*TASK DETAILS*.
Copy out all of the material, matching it word for word.

*DATASET EXCERPT*.

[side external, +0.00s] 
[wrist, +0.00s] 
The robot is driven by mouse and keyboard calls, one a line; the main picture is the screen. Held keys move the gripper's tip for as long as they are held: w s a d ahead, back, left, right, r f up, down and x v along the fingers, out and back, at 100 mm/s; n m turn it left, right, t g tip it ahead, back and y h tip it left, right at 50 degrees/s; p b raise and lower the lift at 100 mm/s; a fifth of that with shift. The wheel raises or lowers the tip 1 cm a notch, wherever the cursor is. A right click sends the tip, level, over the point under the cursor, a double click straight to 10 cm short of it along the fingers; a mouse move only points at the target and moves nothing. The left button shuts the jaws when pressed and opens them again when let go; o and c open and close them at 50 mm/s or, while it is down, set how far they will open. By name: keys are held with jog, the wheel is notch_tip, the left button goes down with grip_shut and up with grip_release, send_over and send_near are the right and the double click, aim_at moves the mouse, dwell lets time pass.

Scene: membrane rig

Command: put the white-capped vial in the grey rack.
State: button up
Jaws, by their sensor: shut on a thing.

*SOLUTION FOR THIS TASK*.
[side external, +0.00s] 
[wrist, +0.00s] 
The robot is driven by mouse and keyboard calls, one a line; the main picture is the screen. Held keys move the gripper's tip for as long as they are held: w s a d ahead, back, left, right, r f up, down and x v along the fingers, out and back, at 100 mm/s; n m turn it left, right, t g tip it ahead, back and y h tip it left, right at 50 degrees/s; p b raise and lower the lift at 100 mm/s; a fifth of that with shift. The wheel raises or lowers the tip 1 cm a notch, wherever the cursor is. A right click sends the tip, level, over the point under the cursor, a double click straight to 10 cm short of it along the fingers; a mouse move only points at the target and moves nothing. The left button shuts the jaws when pressed and opens them again when let go; o and c open and close them at 50 mm/s or, while it is down, set how far they will open. By name: keys are held with jog, the wheel is notch_tip, the left button goes down with grip_shut and up with grip_release, send_over and send_near are the right and the double click, aim_at moves the mouse, dwell lets time pass.

Scene: membrane rig

Command: put the white-capped vial in the grey rack.
State: button up
Jaws, by their sensor: shut on a thing.

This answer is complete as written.